Recomiendo:
0

Reseña “Mercenarios: guerreros del imperio. Los ejércitos privados y el negocio de la guerra” de Daniel Pereyra

Las conexiones entre las corporaciones militares y la industria armamentística

Fuentes: Rebelión

«El Estado es una comunidad humana que reivindica con éxito el monopolio del uso legítimo de la violencia física en un territorio determinado» Max Weber «¿Necesita un Ejército? Sólo levante el teléfono y llame» Barry Yanman En la clásica y muy discutible definición weberiana del Estado – la cual sigue marcando el estándar de la […]

«El Estado es una comunidad humana que reivindica con éxito el monopolio del uso legítimo de la violencia física en un territorio determinado» Max Weber

«¿Necesita un Ejército? Sólo levante el teléfono y llame» Barry Yanman

En la clásica y muy discutible definición weberiana del Estado – la cual sigue marcando el estándar de la «estatalidad»- esa ficticia comunidad humana de cuya anatomía surgen los conflictos, ha centralizado en un territorio dado y en ciertos aparatos -judicial, ejército, policía- la violencia física, en forma discutiblemente legítima – ficción del consentimiento o a través de la menos ficticia función hegemónica- con «éxito». Este «éxito» está, hoy en día, muy poco asegurado.

Para tener un Ejército basta con descolgar el teléfono.

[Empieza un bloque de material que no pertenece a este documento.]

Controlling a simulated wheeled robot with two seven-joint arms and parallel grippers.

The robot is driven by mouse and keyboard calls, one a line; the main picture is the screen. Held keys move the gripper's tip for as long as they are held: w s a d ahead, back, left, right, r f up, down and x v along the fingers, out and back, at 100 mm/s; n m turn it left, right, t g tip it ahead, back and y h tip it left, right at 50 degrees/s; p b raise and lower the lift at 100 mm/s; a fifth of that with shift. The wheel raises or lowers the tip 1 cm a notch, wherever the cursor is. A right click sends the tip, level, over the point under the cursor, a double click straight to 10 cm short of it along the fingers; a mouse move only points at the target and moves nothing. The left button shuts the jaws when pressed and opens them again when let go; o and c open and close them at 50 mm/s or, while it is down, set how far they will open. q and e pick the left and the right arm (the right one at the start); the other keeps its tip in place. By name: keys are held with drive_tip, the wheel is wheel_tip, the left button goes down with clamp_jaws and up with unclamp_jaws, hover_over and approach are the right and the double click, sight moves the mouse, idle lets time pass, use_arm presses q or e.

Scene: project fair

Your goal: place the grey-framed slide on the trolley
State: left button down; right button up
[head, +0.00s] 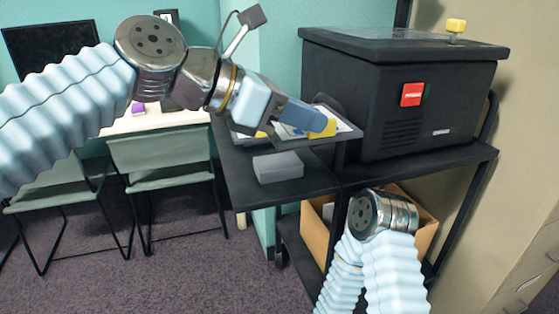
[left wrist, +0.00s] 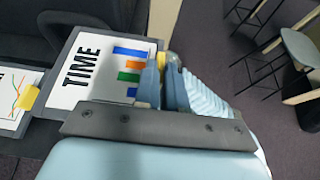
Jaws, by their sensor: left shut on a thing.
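My left gripper (head: 300,114) is shut on the yellow tab of a grey-framed slide (head: 349,130). In the left wrist view this slide (left wrist: 88,52) shows "TIME" and coloured bars, and the fingers (left wrist: 163,82) are at its right edge. It is over the black trolley (head: 240,188), left of the black machine; I cannot tell whether it touches anything below. A second slide with a line chart and yellow tab (left wrist: 12,112) lies beside it, partly cut off. My right arm is at the lower right; its gripper is out of sight.
A grey box (head: 278,167) sits at the trolley's front. A black machine (head: 390,95) with a red label fills its right side. A cardboard box (head: 313,232) is on the lower shelf. Green chairs (head: 160,155) and a desk stand at the left. Some trolley top is bare around the grey box.

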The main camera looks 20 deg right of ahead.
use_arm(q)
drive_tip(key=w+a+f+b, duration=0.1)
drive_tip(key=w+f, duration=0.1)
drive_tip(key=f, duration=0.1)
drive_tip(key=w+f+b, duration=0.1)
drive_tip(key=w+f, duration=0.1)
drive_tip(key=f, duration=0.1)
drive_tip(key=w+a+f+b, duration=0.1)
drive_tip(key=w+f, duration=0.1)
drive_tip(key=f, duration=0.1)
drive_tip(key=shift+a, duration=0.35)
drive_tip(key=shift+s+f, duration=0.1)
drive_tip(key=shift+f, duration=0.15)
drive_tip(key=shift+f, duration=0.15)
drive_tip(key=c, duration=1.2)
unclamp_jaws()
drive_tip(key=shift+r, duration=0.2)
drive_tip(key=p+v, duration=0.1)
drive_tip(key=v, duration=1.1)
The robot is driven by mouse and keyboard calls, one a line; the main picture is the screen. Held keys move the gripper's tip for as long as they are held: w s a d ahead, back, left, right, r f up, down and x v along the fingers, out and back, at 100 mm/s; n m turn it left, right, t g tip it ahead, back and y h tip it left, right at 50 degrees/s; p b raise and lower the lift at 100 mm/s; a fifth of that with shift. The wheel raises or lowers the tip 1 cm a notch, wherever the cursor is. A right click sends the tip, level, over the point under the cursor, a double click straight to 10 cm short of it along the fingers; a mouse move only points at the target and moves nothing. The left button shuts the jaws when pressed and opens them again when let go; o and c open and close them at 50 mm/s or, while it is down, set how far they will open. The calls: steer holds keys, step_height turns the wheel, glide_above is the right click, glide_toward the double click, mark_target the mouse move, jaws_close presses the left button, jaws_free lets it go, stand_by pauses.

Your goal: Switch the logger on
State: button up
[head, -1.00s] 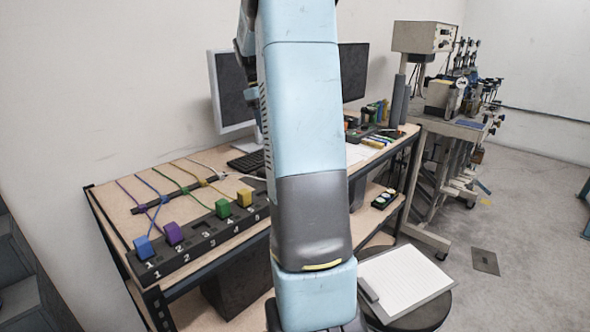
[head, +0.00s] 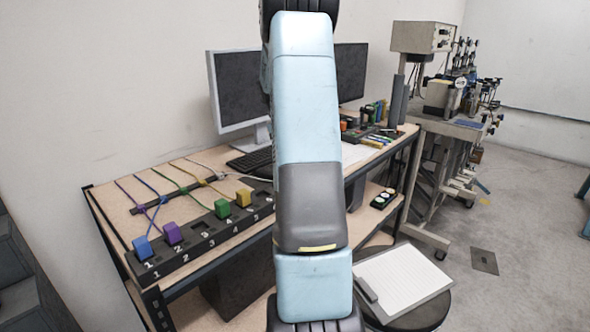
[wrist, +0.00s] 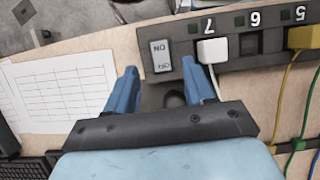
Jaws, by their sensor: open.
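In the wrist view a pale rocker switch (wrist: 160,53) with upside-down lettering, including ON, sits at the end of a dark numbered strip (wrist: 262,60), beside the 7. My gripper (wrist: 159,67) is open, its two blue fingers apart and empty. The fingertips lie either side of the switch in the picture; whether they touch it I cannot tell. A white plug (wrist: 211,51) sits at socket 7, close to the right finger. In the head view the strip (head: 190,254) runs along the desk's front edge; my arm hides its far end, the switch and my gripper.
Socket 6 (wrist: 249,43) looks empty. A yellow plug (wrist: 303,37) is at 5, with cables over the desk. A printed sheet (wrist: 65,92) lies left of my fingers. Blue (head: 143,248), purple (head: 173,233) and green (head: 222,208) plugs stand on the strip. A stool (head: 432,312) holds a clipboard.

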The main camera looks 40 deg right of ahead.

La administración Bush a partir del 11-S ha realizado con su «capitalismo del desastre» una aportación fundamental a su etapa neoliberal, esto es, la privatización de las consideradas funciones esenciales del Estado, adjudicando al sector privado el «núcleo» de funciones de seguridad, defensa e infraestructura. Como señala Naomi Klein en su reciente libro, La doctrina del shock, «A través de la «Guerra contra el Terror», la administración Bush ha provocado: la creación del complejo del capitalismo del desastre -una nueva economía con todas las de la ley en materia de seguridad nacional, guerra privatizada y reconstrucción de zonas de desastre, ocupada en nada menos que en la construcción y la gestión de un estado con su seguridad privatizada, tanto en casa como en el extranjero. El estímulo económico de esta iniciativa radical se probó con creces a la hora de recoger el testigo allí donde la globalización y el boom de las empresas puntocom lo habían dejado. Así como Internet emprendió la burbuja de las puntocom, el 11-S emprendió la del capitalismo del desastre… Fue el pico más alto de la contrarrevolución lanzada por Friedman. Durante décadas, el mercado se había estado alimentando de los apéndices del estado; ahora devoraría su núcleo». La privatización acelerada de los activos públicos o estatales en la era neoliberal, incluyendo el «núcleo» de las funciones estatales, forma parte del dispositivo más general de «acumulación por desposesión» del nuevo imperialismo, señalado por David Harvey. En la invasión y posterior ocupación de Irak, no ha habido ni una sola función gubernamental considerada del «núcleo» que no haya sido entregada a un contratista. La privatización generalizada del planeta tiene, por tanto, como resultado, una globalización de la violencia social y militar y la privatización de su uso por mafias, milicias y otras tropas mercenarias.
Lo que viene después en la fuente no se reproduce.